[Items from a dataset]
______________________________
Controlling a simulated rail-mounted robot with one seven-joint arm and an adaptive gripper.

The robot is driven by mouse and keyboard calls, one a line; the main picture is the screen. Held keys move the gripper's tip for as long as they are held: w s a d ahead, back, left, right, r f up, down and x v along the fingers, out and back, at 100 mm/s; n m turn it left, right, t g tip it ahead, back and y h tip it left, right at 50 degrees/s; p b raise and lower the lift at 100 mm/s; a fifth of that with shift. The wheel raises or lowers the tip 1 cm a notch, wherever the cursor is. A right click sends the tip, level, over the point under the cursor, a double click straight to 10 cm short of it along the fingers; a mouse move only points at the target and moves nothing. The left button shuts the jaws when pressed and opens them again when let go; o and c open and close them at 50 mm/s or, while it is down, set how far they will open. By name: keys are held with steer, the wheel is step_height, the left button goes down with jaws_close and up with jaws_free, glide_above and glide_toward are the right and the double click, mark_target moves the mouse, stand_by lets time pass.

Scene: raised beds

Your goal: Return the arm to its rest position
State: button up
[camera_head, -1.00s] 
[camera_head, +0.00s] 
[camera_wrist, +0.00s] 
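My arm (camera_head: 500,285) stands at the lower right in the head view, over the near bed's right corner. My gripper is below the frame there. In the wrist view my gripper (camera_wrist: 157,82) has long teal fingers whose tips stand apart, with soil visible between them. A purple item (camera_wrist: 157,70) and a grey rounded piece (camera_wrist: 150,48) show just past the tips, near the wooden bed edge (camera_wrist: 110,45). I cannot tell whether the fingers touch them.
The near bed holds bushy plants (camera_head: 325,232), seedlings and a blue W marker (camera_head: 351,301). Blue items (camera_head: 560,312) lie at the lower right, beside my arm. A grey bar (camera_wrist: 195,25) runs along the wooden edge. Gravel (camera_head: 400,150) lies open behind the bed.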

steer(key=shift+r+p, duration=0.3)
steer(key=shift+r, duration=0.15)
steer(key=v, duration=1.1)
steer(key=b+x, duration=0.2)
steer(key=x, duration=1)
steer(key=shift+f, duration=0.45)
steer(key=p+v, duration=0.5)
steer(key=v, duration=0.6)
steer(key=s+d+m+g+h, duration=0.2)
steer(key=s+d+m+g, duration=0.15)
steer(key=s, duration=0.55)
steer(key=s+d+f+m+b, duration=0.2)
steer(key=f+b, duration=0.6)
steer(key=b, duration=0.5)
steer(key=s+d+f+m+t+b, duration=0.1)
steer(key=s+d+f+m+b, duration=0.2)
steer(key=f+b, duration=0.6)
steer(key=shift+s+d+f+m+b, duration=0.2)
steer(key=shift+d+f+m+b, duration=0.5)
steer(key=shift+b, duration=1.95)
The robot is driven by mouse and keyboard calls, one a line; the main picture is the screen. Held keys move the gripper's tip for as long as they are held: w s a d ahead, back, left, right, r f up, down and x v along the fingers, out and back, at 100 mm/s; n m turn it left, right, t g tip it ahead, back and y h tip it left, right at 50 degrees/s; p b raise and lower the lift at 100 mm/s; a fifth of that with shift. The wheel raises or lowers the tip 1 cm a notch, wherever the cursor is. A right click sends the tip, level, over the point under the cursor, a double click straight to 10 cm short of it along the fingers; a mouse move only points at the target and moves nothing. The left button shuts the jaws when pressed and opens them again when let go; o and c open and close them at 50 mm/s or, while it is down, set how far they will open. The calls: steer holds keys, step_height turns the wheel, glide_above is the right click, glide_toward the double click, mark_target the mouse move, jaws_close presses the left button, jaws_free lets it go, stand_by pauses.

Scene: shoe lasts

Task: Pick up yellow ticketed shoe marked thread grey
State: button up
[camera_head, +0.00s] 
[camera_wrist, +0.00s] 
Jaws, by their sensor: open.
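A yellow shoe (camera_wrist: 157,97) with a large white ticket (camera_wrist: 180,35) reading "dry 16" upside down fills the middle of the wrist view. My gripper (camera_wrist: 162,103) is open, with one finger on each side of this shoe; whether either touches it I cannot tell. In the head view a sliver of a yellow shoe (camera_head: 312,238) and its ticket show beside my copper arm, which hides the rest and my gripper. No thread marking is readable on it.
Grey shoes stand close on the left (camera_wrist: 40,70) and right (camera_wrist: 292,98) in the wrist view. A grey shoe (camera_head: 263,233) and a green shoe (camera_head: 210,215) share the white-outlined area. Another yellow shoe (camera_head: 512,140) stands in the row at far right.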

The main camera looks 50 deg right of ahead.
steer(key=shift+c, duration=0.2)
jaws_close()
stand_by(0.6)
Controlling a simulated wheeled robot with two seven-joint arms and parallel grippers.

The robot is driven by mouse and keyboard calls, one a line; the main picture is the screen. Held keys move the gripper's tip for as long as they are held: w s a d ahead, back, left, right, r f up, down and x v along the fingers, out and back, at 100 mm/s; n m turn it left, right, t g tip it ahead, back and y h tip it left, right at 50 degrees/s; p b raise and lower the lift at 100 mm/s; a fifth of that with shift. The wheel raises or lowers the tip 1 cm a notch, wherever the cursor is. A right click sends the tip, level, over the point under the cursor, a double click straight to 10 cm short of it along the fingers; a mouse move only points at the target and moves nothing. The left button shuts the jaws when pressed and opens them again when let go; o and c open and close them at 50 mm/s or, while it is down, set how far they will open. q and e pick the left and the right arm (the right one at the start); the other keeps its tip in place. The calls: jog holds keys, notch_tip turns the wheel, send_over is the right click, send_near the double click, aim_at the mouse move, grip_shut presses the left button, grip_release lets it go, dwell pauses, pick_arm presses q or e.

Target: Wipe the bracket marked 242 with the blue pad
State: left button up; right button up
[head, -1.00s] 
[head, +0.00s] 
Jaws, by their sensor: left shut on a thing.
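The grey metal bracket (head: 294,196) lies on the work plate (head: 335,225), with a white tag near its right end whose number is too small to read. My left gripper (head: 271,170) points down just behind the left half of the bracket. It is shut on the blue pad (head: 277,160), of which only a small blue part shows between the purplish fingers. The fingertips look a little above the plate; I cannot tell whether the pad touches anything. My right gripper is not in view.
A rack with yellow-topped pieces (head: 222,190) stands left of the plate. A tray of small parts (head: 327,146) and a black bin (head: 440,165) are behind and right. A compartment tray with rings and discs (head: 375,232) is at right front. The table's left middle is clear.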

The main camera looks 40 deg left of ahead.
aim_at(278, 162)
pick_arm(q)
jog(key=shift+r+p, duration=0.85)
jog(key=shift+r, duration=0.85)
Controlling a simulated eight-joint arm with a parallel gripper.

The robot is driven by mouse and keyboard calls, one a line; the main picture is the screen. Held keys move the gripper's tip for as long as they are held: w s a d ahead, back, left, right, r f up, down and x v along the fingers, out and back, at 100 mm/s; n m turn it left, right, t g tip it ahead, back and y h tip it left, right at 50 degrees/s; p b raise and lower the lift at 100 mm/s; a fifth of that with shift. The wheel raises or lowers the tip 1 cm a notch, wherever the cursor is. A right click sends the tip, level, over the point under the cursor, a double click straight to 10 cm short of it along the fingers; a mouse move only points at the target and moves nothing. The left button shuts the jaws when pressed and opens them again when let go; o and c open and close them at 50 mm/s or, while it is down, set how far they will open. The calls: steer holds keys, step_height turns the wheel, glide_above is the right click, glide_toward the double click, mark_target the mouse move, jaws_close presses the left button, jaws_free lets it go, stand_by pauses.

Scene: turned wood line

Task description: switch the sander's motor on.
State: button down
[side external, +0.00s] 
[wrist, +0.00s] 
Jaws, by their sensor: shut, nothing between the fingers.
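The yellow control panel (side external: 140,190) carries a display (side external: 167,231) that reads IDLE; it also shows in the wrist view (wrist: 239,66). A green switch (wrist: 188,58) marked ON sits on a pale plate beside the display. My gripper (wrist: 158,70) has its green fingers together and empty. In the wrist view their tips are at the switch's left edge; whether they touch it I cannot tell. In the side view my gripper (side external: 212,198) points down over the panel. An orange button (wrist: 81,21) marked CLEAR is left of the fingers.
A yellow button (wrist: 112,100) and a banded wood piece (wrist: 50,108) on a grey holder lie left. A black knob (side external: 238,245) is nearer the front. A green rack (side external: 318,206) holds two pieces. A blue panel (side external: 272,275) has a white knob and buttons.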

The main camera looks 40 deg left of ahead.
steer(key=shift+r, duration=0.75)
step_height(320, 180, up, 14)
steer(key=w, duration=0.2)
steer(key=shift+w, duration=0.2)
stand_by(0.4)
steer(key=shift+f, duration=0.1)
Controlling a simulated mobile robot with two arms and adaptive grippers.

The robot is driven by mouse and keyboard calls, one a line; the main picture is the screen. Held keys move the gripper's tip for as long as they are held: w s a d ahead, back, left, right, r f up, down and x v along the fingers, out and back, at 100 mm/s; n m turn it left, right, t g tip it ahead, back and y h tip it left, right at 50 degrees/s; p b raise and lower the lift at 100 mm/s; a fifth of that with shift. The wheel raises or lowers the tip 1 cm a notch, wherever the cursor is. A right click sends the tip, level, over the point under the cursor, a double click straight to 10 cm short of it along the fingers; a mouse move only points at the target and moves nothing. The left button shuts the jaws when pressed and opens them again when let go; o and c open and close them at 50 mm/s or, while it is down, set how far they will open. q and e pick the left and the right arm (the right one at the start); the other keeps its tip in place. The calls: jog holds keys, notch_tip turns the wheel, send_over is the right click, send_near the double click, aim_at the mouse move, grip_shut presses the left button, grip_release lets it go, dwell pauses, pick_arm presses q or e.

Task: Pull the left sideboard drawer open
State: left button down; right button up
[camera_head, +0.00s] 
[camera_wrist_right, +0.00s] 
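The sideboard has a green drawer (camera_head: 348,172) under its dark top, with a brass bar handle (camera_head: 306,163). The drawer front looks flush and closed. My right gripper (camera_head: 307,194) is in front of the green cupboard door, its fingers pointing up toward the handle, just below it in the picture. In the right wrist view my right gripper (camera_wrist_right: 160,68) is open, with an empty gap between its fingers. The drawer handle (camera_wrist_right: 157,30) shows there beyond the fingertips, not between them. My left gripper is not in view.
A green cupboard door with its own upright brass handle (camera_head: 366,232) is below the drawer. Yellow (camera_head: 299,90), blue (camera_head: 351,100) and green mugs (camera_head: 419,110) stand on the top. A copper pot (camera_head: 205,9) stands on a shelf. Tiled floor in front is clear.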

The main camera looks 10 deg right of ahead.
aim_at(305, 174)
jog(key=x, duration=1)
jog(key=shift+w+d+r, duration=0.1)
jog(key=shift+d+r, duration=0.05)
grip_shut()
______________________________
■ PROBLEM TO SOLVE: Whenever "State" turns up in a line, pick that line out.

■ EXERCISE OUTPUT:
State: button up
State: button up
State: left button up; right button up
State: button down
State: left button down; right button up

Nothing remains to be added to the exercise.